The first day’s news about Mollie Tibbetts was bad enough.
After looking for the pretty Iowa girl since mid-July, police finally found her dead in a cornfield on August 22. And an illegal alien very likely is the one who killed her.
But now we learn that the suspect easily skated around the policies and procedures employers use to verify a putative employee’s legal right to work.
AP Divulges Hole in System
According to The Associated Press, the system that employers and government use to verify the status of employers, particularly those from abroad, is worthless:
The systems offered by the U.S. government to check the legal status of workers like the Mexican man now suspected of killing an Iowa college student can be easily exploited through identity fraud and gaps in government systems, experts say.
In the case of Cristhian Bahena Rivera, the 24-year-old now charged with murder in the death of Mollie Tibbetts, Rivera’s ex-employer said Wednesday he provided an out-of-state ID card and Social Security number. He worked at Yarrabee Farms for almost four years under a false name, said Dane Lang, part of the family that owns the dairy.
The AP did not report what type of “out-of-state” ID card Rivera used, but one thing is clear: An employer really can’t know whether any given person he wants to hire is eligible to work, particularly if that person fits the profile of an illegal alien.
According to the AP, “Yarrabee Farms did not use the federal E-Verify program, Lang said Wednesday, correcting information he had given a day earlier.” Rather, the company used the verification service offered by the Social Security Administration. That system and E-Verify, “experts say, can be beaten” with a false state ID and phony Social Security number. Continued AP:
There is a thriving black market for forged or stolen identity documents. And while employers are supposed to check those documents, they are barred by federal law from refusing to accept an ID card that meets legal requirements for employment. They are required to reject documents that do not “reasonably appear to be genuine,” but those can be hard to catch.
E-Verify provides employers with photos for passports and other federal documents that they can compare with what an employee has given them, but not state-issued driver’s licenses or IDs. An employer in Iowa presented with an unfamiliar out-of-state driver’s license may not be able to spot a fake.
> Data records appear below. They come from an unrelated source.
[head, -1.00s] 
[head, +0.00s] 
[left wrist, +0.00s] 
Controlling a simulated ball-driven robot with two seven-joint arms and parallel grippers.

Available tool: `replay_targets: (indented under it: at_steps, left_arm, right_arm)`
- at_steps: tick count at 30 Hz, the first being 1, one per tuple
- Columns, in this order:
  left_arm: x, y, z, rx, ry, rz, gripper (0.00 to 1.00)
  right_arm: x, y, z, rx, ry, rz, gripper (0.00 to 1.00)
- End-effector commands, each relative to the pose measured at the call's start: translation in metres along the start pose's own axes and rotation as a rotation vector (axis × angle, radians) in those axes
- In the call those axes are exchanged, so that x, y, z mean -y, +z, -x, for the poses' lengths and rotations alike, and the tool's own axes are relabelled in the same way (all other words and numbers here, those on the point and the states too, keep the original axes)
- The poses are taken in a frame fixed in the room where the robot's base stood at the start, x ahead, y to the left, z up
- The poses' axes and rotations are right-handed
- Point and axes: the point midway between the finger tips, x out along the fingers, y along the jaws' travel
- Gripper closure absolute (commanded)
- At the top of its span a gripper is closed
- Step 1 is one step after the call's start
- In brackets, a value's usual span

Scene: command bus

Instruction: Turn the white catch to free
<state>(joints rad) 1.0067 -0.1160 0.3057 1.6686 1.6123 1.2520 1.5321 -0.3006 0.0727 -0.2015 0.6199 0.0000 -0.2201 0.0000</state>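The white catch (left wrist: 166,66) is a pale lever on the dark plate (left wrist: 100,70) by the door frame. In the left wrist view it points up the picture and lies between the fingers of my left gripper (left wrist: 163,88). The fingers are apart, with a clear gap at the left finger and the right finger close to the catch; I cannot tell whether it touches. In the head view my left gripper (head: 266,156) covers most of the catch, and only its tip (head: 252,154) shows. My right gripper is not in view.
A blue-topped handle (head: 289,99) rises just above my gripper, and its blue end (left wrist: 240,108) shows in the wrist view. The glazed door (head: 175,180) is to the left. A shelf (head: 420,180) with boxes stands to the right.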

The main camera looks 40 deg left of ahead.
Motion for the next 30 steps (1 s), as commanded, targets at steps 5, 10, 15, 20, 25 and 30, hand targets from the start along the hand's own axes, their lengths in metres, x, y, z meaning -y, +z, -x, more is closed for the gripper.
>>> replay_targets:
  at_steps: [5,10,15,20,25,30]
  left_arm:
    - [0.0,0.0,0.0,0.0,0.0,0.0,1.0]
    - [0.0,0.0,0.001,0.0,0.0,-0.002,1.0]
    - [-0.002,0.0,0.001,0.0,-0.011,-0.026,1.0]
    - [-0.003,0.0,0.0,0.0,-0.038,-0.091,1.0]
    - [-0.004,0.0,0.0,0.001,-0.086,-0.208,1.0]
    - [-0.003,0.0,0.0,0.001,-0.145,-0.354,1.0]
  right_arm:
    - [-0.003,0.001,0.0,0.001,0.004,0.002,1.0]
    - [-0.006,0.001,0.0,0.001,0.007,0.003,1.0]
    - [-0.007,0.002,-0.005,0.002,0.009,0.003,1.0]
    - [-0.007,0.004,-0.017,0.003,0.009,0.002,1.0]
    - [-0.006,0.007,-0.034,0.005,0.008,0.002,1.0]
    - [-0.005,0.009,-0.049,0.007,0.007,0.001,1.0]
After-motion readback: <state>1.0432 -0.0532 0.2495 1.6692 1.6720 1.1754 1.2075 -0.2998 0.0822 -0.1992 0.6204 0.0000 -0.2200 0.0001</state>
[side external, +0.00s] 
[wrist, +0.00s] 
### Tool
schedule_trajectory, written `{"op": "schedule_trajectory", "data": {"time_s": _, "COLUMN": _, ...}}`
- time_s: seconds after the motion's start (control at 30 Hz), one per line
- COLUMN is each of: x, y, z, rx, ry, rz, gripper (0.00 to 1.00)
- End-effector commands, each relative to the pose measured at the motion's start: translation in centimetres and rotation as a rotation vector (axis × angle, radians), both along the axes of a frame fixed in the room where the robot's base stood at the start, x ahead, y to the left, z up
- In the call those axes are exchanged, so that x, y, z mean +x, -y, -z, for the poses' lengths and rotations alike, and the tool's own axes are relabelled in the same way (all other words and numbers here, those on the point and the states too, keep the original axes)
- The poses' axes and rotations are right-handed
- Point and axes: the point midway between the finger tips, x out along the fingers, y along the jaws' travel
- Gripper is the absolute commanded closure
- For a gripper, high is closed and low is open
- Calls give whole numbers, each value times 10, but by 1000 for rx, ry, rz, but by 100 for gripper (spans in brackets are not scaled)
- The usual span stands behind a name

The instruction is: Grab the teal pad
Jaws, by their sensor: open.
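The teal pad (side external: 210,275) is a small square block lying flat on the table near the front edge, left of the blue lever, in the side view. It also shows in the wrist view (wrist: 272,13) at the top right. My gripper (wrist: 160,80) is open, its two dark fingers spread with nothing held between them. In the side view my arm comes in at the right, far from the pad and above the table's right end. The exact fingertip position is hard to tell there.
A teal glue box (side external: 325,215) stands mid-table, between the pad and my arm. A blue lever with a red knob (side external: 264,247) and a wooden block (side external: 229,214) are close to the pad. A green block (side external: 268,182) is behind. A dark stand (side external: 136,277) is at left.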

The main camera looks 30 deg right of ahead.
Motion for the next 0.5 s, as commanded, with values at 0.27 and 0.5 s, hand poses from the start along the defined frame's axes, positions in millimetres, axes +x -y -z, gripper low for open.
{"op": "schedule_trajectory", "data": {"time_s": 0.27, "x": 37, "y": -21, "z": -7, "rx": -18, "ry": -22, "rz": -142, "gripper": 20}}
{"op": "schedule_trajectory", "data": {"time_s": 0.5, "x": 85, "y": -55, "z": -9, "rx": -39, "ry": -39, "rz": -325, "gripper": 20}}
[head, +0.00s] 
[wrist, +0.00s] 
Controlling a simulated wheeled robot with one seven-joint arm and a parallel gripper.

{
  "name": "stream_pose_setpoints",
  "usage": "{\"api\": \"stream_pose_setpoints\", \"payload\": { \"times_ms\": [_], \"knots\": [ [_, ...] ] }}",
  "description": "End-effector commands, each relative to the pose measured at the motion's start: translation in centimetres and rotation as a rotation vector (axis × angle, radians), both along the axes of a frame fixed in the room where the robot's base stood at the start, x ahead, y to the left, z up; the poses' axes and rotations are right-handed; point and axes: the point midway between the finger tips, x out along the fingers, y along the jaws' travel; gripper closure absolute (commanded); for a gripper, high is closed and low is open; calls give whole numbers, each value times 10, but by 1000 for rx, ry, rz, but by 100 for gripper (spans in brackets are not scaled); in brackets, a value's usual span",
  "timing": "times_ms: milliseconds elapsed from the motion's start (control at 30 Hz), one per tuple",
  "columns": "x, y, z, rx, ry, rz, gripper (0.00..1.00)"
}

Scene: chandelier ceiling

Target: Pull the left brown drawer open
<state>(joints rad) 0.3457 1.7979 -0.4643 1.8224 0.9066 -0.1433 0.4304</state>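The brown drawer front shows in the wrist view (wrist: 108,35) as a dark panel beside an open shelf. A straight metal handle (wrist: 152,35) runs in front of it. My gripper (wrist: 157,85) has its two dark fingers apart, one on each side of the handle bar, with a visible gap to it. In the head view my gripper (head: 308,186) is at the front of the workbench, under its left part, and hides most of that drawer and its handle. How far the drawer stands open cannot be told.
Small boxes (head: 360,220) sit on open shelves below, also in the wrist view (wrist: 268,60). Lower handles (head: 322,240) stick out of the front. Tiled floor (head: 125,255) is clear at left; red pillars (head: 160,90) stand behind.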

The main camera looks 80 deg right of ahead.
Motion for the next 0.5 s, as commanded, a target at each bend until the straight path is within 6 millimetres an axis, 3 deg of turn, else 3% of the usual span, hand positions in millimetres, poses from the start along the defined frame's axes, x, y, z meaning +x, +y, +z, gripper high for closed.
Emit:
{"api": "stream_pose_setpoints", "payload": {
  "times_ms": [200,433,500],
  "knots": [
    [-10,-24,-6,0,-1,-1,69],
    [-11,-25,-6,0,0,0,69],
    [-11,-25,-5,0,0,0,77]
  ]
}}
“There is rampant fraud,” said Bill Riley, a former U.S. Immigration and Customs Enforcement agent who is now a senior managing director at the consulting firm Guidepost Solutions. “Even experts like myself, we can say with fairly reasonable certainty — but not 100 percent — whether a document is fake or not.”
Although the federal government says Rivera is an illegal alien, his attorney claims he “has the legal documents” to work here.
How the Police Found Mollie Tibbetts
Police found the young woman’s body with Rivera’s help.
As The New American reported yesterday, citing the Washington Post and other news outlets, a security camera caught Rivera’s Chevy Malibu going “in and out of the frame of a surveillance camera aimed at the street.”
He followed Tibbetts for a while, then “got out and ran beside her.”
“I’m gonna call police,” she told the Mexican murder suspect, pulling out her phone.
Unsurprisingly, Rivera might be laying the groundwork for an insanity or diminished-capacity defense. He told police that “what happened next … is blocked from his memory, something he said happens when he gets upset or angry.”
Was he angry that Tibbetts told him to get lost and threatened to call the police?
Whatever the answer, the next thing Rivera remembered “was being in his car and finding a headphone earpiece in his lap that did not belong to him,” the Post reported. So he opened the trunk and found Tibbetts “bleeding from the head and motionless…. Rivera … dragged, then carried Tibbetts’s body 60 feet into an isolated cornfield. Then he dropped her on the ground, face up, covered her with corn stalks and walked away.”
Rivera led police to Tibbetts’ body after police interrogated him. He faces a first-degree murder charge. Bail is set at $1 million.